By Tommy Mello, owner of A1 Garage Doors, a $200M+ home service business. Sharing what I’ve learned to help other entrepreneurs scale.
You hear it all the time in business…
Beat our competitors!
Destroy them!
Steal all their market share!
It’s the win-or-lose mindset. I’ve seen it so often from my competitors. “Oh no! Tommy is in our market…”
Here’s what I say to them:
“Me coming into your market doesn’t mean that you have to lose. I’m going to help you guys. And we will all make more money!”
Because here’s the thing: Why dream small when you can dream big? Instead of win-lose, why not go for win-win? I call this the “elevate mindset.”
Here’s what a study said: Collaborative competition in the area of finance can reduce company costs for both parties (if the collaboration lasts for three to five years).

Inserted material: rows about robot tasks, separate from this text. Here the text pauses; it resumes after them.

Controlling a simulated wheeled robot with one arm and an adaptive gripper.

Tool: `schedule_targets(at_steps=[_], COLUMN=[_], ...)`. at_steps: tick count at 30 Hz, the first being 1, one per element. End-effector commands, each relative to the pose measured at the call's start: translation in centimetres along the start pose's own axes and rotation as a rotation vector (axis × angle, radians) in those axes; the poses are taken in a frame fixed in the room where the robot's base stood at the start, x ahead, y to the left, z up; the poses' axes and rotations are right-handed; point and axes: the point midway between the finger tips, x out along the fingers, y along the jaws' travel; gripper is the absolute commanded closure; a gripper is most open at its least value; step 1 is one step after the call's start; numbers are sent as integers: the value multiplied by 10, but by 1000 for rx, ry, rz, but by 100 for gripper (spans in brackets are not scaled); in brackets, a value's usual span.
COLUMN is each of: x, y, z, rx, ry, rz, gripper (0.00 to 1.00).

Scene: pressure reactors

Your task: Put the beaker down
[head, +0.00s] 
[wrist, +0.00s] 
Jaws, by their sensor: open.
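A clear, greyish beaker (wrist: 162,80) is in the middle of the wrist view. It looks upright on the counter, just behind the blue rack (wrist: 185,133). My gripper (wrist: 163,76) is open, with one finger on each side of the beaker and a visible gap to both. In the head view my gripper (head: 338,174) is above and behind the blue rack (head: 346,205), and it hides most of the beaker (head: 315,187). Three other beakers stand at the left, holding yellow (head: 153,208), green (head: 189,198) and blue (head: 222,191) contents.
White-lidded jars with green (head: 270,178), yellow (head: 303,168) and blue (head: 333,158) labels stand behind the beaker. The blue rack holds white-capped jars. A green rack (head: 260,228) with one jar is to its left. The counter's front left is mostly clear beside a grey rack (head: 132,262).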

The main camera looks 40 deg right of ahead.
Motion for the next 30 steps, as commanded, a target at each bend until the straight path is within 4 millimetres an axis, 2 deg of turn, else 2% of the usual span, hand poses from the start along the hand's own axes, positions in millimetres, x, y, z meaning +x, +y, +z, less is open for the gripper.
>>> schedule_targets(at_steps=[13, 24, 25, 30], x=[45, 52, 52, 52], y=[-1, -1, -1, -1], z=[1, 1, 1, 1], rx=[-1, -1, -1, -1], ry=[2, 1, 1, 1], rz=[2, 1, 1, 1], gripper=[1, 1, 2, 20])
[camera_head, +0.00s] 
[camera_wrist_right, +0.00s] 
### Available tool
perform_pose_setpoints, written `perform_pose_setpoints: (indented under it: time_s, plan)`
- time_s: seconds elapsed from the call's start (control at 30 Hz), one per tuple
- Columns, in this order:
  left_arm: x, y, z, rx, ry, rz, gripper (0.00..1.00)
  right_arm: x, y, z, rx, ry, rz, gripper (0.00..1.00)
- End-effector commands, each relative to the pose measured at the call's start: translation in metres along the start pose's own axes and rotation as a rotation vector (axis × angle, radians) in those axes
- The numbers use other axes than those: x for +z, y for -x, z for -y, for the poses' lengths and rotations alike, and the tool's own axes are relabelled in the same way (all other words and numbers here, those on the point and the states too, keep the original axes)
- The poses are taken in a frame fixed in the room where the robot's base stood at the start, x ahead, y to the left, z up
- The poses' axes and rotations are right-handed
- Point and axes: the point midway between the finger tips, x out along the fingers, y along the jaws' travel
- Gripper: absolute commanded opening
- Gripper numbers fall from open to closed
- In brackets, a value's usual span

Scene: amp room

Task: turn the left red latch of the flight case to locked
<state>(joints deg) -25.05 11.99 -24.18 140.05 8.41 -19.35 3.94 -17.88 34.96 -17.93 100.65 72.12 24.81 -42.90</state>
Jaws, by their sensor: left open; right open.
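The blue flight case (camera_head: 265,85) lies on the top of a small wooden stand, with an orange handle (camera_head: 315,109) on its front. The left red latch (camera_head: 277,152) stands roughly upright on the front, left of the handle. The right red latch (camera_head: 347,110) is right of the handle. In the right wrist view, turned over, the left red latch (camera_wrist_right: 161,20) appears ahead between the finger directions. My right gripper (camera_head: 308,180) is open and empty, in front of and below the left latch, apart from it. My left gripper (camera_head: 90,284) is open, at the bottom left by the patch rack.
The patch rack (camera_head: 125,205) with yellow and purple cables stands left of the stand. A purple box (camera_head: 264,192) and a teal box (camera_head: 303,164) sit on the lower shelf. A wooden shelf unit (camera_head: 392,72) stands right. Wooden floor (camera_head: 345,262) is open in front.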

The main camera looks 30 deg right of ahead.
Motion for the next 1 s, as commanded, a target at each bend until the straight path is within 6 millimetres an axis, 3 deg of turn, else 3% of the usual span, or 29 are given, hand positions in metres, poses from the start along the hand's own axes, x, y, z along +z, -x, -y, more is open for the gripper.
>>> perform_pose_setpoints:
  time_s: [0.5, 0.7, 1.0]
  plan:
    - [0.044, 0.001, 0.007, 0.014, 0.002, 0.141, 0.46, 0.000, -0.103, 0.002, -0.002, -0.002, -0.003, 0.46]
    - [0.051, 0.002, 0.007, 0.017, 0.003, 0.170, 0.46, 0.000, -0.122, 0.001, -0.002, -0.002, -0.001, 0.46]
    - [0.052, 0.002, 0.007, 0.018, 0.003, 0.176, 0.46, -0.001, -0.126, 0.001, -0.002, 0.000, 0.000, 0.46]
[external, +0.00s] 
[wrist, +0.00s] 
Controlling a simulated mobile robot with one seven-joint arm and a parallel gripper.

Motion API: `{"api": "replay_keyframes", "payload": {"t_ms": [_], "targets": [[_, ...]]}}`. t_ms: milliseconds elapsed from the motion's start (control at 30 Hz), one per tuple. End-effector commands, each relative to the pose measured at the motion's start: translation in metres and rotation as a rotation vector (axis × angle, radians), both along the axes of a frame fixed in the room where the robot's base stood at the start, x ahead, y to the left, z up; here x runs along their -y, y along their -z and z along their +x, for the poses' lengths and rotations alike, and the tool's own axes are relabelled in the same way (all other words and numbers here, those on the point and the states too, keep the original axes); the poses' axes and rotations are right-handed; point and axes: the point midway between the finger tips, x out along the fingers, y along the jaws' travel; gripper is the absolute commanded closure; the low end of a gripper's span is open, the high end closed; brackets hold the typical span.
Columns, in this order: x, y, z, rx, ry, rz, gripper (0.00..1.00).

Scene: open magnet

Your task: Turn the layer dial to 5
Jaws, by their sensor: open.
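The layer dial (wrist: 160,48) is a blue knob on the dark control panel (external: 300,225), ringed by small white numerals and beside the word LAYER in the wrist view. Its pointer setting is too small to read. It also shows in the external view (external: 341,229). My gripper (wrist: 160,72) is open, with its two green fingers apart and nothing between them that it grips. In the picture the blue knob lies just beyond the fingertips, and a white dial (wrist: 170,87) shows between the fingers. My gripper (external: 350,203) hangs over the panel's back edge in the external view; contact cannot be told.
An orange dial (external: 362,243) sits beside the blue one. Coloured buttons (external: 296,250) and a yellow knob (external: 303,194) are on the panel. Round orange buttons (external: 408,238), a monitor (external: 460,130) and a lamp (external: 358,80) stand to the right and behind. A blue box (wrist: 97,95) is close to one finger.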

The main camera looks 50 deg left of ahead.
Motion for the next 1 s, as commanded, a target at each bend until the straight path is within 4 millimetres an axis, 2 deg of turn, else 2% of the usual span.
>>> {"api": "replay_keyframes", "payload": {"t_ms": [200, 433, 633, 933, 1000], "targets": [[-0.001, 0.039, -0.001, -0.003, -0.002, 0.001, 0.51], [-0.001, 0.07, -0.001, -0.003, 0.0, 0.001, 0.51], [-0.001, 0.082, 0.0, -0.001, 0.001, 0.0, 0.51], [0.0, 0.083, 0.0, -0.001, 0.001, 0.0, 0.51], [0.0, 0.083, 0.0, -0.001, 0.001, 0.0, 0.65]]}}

And here’s one of my favorite examples: Starbucks.
Look at how Starbucks makes other businesses better. Some of its drinks are $5 or more per cup. How does their premium pricing help their competitors? Restaurants, coffee companies and other cafés followed what they did and started charging more for coffee or focusing on premium pricing. They elevated the entire industry. And that’s why people call it the Starbucks effect.
So how do you think bigger as a business owner or leader so that you can collaborate with competitors and even turn them into your partners?
Have An Abundance Mindset
A lot of business owners think small. They think that other people’s success equals their failure. If someone is taking up more market share, their position in the market is threatened. Competition is “us versus them”: you win or they win.
The truth is, your market is bigger than you think. Let me give you an example or two. As powerful as Amazon is, it only had a 37.8% share of the e-commerce market as of June 2022. In the garage door industry, the industry I’m in, the global market cap is around $18 billion.
What does that mean for you? There’s more than enough room for you to do well in your market, even if it’s as competitive as e-commerce. So think in terms of abundance instead of scarcity.
Ask ‘What’s In It For Them?’
Rather than asking “What’s in it for me”, ask the opposite. Ask yourself: “What do my competitors want? Does wanting the same thing mean one of us has to lose?” That will help you have more empathy toward them and see them as people you can learn from and even work with.
And here’s the thing: Most of us want the same things in life anyway. As business owners, we want more money and freedom. That’s why I created a group of garage door business owners—so that we could bulk buy marketing and other assets and support each other.
Have Way Bigger Goals
If you have small goals, you will probably get threatened by other businesses doing better than you. But if you have big goals, these businesses won’t be as important to you—you’re competing on a whole new level.
My biggest “competitor” isn’t a garage door or home services entrepreneur. His name is Elon Musk. Why? My goal is to grow my business to $1 billion and even go beyond home services.